TASK INSTRUCTIONS: Only the lines from the one with "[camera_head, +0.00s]" to the last line belong in your answer; write them out exactly and drop the pictures.

# STORED ROWS start

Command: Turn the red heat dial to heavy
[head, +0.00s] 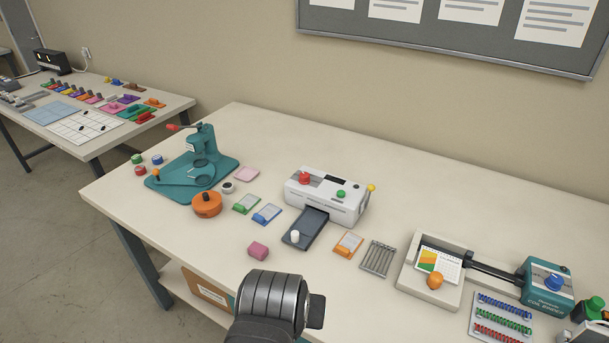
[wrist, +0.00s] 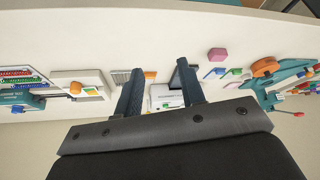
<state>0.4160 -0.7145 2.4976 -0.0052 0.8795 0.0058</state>
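The red heat dial (head: 304,178) stands on the left of the top of a white laminator (head: 350,208) in the head view. I cannot read its setting. A green knob (head: 341,194) sits to its right, and a yellow knob (head: 371,188) is at the right end. The laminator also shows between my fingers in the wrist view (wrist: 160,92); I cannot make out the red dial there. My gripper (wrist: 159,66) is open and empty, its two dark fingers apart and some way from the laminator. In the head view only my wrist shows, at the bottom.
A dark tray (head: 314,219) with a white knob extends from the laminator's front. A teal press (head: 202,158) and orange round piece (head: 207,204) stand left. A pink block (head: 258,250) lies in front. Cards and a grey rack (head: 378,258) lie nearby; a binding machine (head: 548,282) stands right.

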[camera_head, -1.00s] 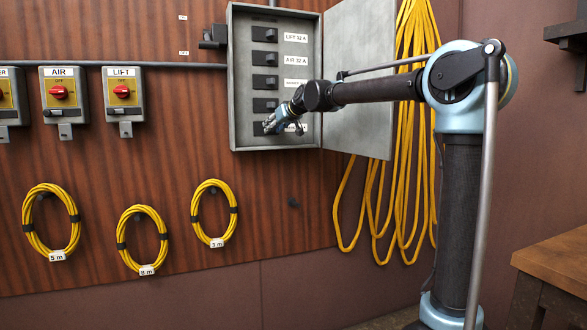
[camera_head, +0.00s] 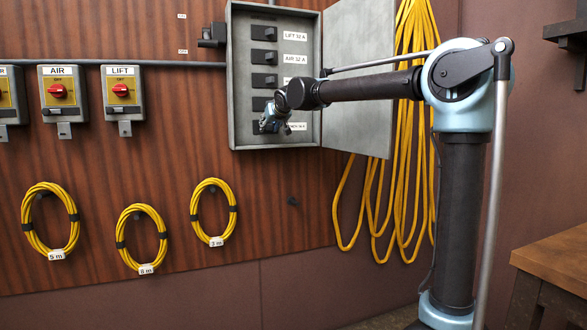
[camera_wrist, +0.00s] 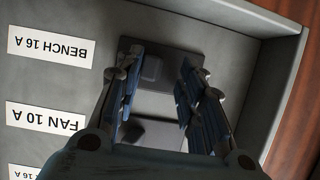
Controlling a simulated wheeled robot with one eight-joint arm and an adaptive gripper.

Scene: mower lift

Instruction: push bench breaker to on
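The bench breaker (camera_wrist: 178,64) is a dark plate with a raised lever (camera_wrist: 152,68), at the top middle of the wrist view, which sees the panel upside down. The lever sits toward the label side. A white BENCH 16 A label (camera_wrist: 50,46) is beside it. My gripper (camera_wrist: 158,62) is open, with one finger on each side of the breaker; the left finger is close to the lever, and I cannot tell whether it touches. In the head view my gripper (camera_head: 270,124) is at the lowest breaker of the grey box and hides most of it.
The FAN 10 A breaker (camera_wrist: 150,134) lies just below in the wrist view. The box's side wall (camera_wrist: 286,90) is close to the right finger. In the head view, the open box door (camera_head: 358,90) is behind my arm, and yellow cable (camera_head: 412,190) hangs beside it.

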# STORED ROWS end

ANSWER BELOW:
[camera_head, +0.00s] 
[camera_wrist, +0.00s] 
Controlling a simulated wheeled robot with one eight-joint arm and an adaptive gripper.

Scene: mower lift

Instruction: push bench breaker to on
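The bench breaker (camera_wrist: 178,64) is a dark plate with a raised lever (camera_wrist: 152,68), at the top middle of the wrist view, which sees the panel upside down. The lever sits toward the label side. A white BENCH 16 A label (camera_wrist: 50,46) is beside it. My gripper (camera_wrist: 158,62) is open, with one finger on each side of the breaker; the left finger is close to the lever, and I cannot tell whether it touches. In the head view my gripper (camera_head: 270,124) is at the lowest breaker of the grey box and hides most of it.
The FAN 10 A breaker (camera_wrist: 150,134) lies just below in the wrist view. The box's side wall (camera_wrist: 286,90) is close to the right finger. In the head view, the open box door (camera_head: 358,90) is behind my arm, and yellow cable (camera_head: 412,190) hangs beside it.

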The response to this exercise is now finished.